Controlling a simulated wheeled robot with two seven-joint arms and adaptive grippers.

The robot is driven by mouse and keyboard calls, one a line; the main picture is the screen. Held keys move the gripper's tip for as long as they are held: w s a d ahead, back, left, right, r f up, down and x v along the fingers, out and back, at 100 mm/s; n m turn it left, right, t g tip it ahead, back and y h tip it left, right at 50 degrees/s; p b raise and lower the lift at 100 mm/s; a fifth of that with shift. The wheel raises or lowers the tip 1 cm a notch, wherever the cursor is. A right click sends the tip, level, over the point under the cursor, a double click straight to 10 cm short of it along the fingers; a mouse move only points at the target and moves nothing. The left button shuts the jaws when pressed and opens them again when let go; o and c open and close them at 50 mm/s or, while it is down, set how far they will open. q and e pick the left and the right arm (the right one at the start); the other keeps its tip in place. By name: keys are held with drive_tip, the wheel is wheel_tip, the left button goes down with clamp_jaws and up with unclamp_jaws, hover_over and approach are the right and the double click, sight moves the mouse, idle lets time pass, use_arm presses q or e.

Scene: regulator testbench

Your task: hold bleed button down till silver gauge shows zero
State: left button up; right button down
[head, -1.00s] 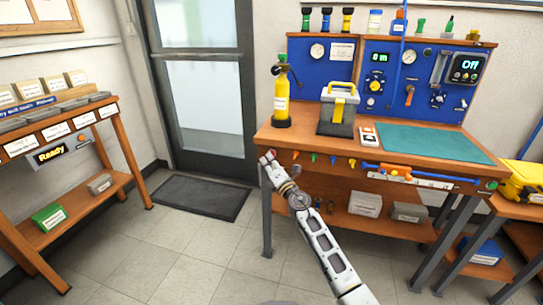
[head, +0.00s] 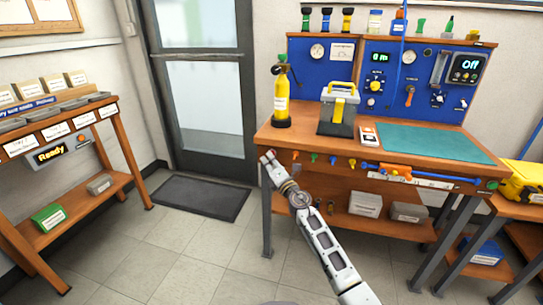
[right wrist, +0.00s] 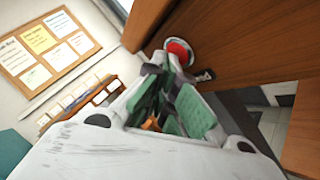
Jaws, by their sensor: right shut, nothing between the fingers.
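A red round button (right wrist: 179,50) in a pale ring sits on the wooden bench in the right wrist view, just beyond my fingertips. I cannot tell whether the fingers touch it or whether it is pressed. My right gripper (right wrist: 166,76) is shut and empty, with green pads. In the head view my right gripper (head: 267,157) is at the bench's left front corner, and it hides the button there. A round white-faced gauge (head: 317,51) is on the left blue panel, and another gauge (head: 409,57) is on the right panel. Their needles are too small to read. My left gripper is out of view.
The wooden workbench (head: 283,134) holds a yellow bottle (head: 281,97), a grey toolbox (head: 336,115) and a green mat (head: 435,142). Small coloured pieces (head: 332,160) line its front edge. A shelf unit (head: 112,149) stands at left.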

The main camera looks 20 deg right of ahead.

___

What to work on: Return every line containing "ahead".

In response:
The robot is driven by mouse and keyboard calls, one a line; the main picture is the screen. Held keys move the gripper's tip for as long as they are held: w s a d ahead, back, left, right, r f up, down and x v along the fingers, out and back, at 100 mm/s; n m turn it left, right, t g tip it ahead, back and y h tip it left, right at 50 degrees/s; p b raise and lower the lift at 100 mm/s; a fifth of that with shift. The wheel raises or lowers the tip 1 cm a notch, wherever the cursor is. A right click sends the tip, level, over the point under the cursor, a double click straight to 10 cm short of it along the fingers; a mouse move only points at the target and moves nothing. The left button shuts the jaws when pressed and opens them again when let go; o and c open and close them at 50 mm/s or, while it is down, set how far they will open. q and e pick the left and the right arm (the right one at the start); the other keeps its tip in place. By name: keys are held with drive_tip, the wheel is wheel_tip, the left button goes down with clamp_jaws and up with unclamp_jaws, hover_over and approach are the right and the double click, sight moves the mouse, idle lets time pass, use_arm presses q or e.
The main camera looks 20 deg right of ahead.

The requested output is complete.